* _Work instructions_: Starting at the top of the records, output every line through the one that contains "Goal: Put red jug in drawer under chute", keeping each exactly as it appears.

[Rows from a robot dataset]
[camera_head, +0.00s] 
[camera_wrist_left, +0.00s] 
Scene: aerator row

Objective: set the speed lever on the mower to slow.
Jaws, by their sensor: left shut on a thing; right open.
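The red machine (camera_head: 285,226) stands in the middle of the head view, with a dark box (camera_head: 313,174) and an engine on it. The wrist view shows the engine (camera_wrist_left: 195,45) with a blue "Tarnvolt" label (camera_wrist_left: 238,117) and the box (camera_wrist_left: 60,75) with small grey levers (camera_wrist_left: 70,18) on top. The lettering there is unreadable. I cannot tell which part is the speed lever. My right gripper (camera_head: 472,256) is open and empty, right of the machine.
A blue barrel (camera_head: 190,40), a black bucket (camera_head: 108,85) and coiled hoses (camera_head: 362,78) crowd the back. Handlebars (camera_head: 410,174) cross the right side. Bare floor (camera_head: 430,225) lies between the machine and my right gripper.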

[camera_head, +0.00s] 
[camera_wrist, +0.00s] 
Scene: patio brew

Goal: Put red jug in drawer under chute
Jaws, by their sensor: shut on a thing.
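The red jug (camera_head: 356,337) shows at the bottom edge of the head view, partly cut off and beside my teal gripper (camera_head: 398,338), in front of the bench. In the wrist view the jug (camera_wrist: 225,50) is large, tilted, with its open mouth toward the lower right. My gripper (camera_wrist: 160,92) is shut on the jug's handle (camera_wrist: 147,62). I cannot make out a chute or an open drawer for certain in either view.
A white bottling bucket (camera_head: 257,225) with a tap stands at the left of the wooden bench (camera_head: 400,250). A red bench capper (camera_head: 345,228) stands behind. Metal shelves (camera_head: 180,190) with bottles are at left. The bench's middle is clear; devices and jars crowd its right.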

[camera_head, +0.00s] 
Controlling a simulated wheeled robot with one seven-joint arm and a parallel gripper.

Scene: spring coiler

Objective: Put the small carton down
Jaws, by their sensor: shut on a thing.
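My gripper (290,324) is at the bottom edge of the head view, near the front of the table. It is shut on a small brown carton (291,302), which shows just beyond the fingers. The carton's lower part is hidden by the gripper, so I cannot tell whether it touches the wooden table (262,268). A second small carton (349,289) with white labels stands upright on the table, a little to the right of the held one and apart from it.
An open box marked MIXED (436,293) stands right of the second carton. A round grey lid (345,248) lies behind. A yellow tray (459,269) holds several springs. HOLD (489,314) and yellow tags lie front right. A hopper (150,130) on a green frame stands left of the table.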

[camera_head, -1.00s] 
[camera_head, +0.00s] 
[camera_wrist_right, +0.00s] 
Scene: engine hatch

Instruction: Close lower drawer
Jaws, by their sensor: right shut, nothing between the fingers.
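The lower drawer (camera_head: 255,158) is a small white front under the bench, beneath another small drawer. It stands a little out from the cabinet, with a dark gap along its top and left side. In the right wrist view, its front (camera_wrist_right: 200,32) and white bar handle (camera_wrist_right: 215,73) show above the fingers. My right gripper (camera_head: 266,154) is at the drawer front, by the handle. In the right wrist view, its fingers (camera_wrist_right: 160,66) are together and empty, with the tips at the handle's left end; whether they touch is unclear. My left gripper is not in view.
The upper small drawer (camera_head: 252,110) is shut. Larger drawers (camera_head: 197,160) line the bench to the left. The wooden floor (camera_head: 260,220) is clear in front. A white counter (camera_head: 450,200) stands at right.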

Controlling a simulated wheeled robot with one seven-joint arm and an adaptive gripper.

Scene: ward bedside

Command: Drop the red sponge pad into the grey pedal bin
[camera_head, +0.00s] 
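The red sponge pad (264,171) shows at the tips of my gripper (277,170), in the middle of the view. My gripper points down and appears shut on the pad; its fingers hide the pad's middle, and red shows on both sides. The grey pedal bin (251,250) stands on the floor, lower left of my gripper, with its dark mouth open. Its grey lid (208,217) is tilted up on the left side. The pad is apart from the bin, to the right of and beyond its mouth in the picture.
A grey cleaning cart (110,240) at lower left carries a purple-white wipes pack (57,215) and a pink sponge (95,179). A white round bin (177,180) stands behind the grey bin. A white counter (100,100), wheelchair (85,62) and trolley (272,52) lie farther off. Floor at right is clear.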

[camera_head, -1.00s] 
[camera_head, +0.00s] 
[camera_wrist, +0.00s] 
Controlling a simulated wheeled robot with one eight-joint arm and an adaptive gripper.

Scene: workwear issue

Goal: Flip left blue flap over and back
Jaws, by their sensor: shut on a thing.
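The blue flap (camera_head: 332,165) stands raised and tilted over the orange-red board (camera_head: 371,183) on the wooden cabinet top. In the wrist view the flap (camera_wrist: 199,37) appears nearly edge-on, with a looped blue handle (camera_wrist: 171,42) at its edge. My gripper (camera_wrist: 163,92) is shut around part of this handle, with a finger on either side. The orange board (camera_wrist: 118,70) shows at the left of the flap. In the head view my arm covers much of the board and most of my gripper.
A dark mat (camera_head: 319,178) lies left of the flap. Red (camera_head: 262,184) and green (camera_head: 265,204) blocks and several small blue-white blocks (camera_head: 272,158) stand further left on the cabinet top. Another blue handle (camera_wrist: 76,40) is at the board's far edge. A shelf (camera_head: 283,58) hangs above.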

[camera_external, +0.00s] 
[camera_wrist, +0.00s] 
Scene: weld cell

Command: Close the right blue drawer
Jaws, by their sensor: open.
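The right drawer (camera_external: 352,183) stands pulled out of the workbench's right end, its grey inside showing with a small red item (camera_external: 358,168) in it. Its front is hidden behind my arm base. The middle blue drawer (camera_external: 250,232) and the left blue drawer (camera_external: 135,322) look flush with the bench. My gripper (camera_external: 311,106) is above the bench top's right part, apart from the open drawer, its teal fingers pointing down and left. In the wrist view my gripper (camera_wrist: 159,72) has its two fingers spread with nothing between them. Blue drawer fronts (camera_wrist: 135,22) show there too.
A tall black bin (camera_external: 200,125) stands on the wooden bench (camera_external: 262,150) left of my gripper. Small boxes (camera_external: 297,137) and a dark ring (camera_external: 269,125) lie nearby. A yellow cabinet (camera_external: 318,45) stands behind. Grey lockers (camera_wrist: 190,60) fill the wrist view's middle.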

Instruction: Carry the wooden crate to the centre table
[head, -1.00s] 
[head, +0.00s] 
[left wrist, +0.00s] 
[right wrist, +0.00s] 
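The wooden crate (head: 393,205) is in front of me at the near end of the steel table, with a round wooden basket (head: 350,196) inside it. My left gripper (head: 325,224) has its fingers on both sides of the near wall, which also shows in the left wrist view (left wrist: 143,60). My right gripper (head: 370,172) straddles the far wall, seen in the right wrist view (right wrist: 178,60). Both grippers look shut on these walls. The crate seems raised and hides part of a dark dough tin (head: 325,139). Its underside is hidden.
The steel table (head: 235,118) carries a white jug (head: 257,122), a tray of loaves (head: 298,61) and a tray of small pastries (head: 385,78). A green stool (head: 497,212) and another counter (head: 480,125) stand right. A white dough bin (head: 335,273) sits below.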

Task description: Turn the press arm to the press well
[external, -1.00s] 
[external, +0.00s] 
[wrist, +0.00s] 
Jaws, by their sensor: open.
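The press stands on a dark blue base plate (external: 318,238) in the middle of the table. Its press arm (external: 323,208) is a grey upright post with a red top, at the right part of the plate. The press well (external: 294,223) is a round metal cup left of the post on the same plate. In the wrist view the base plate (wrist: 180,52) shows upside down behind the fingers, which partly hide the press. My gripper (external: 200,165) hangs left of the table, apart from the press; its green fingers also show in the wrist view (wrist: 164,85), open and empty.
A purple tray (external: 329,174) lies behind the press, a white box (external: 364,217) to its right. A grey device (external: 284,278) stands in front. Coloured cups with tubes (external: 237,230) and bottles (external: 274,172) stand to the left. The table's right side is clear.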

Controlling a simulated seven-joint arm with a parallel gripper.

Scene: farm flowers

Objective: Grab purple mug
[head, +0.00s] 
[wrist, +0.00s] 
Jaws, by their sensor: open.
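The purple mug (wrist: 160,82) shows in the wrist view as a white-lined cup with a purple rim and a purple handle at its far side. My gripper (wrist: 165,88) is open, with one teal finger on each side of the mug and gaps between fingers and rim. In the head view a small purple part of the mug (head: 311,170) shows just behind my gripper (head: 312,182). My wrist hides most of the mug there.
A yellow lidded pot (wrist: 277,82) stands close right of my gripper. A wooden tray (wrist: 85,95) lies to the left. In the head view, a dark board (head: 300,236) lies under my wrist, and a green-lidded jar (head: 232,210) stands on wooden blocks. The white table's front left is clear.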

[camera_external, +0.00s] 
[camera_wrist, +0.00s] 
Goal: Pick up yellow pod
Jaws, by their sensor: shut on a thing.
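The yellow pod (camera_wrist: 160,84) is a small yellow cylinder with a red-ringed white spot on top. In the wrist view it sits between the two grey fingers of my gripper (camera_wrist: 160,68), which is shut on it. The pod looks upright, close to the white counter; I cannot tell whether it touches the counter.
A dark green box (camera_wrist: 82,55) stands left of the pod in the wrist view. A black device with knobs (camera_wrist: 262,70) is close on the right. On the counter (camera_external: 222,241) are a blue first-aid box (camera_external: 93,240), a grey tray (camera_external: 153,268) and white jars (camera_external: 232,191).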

* _Task output_:
[camera_head, +0.00s] 
[camera_wrist_left, +0.00s] 
Scene: aerator row

Objective: set the speed lever on the mower to slow.
Jaws, by their sensor: left shut on a thing; right open.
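The red machine (camera_head: 285,226) stands in the middle of the head view, with a dark box (camera_head: 313,174) and an engine on it. The wrist view shows the engine (camera_wrist_left: 195,45) with a blue "Tarnvolt" label (camera_wrist_left: 238,117) and the box (camera_wrist_left: 60,75) with small grey levers (camera_wrist_left: 70,18) on top. The lettering there is unreadable. I cannot tell which part is the speed lever. My right gripper (camera_head: 472,256) is open and empty, right of the machine.
A blue barrel (camera_head: 190,40), a black bucket (camera_head: 108,85) and coiled hoses (camera_head: 362,78) crowd the back. Handlebars (camera_head: 410,174) cross the right side. Bare floor (camera_head: 430,225) lies between the machine and my right gripper.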

[camera_head, +0.00s] 
[camera_wrist, +0.00s] 
Scene: patio brew

Goal: Put red jug in drawer under chute

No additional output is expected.